--- start of SOURCE DATA ---

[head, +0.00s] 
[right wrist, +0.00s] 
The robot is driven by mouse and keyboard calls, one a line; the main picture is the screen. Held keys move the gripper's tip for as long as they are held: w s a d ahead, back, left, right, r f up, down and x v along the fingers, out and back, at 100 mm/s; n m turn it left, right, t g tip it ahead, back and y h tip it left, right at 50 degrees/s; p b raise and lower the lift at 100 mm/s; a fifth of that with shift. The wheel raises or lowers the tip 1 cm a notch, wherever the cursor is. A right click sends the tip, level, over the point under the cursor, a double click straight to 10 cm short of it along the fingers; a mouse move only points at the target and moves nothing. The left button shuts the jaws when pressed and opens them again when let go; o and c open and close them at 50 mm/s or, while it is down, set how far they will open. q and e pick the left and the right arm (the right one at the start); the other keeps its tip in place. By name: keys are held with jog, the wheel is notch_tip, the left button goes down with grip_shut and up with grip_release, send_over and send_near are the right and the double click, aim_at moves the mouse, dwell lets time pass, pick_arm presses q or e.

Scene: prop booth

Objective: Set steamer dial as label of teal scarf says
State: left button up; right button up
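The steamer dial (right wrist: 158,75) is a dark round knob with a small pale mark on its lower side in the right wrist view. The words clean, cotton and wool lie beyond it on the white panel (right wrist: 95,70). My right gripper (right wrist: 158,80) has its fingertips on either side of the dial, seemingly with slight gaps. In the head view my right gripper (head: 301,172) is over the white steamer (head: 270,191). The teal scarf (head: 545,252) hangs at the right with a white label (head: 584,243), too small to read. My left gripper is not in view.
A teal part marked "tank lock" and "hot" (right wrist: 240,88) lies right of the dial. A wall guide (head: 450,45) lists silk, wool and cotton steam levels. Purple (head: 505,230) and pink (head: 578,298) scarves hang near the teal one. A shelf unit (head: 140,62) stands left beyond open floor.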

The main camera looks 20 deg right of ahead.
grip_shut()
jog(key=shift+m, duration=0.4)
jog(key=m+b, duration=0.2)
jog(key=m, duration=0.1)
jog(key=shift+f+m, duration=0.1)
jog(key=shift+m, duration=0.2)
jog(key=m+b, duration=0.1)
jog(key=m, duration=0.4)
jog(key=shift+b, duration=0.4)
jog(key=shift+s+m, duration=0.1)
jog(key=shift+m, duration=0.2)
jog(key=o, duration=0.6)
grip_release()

--- end of SOURCE DATA ---

# GIVEN EXERCISE
In the material above, locate the line containing "Scene: prop booth" and the line containing "Objective: Set steamer". Transcribe exactly those two lines and every line between them, and nothing more.

# ANSWER TO THIS PROBLEM
Scene: prop booth

Objective: Set steamer dial as label of teal scarf says

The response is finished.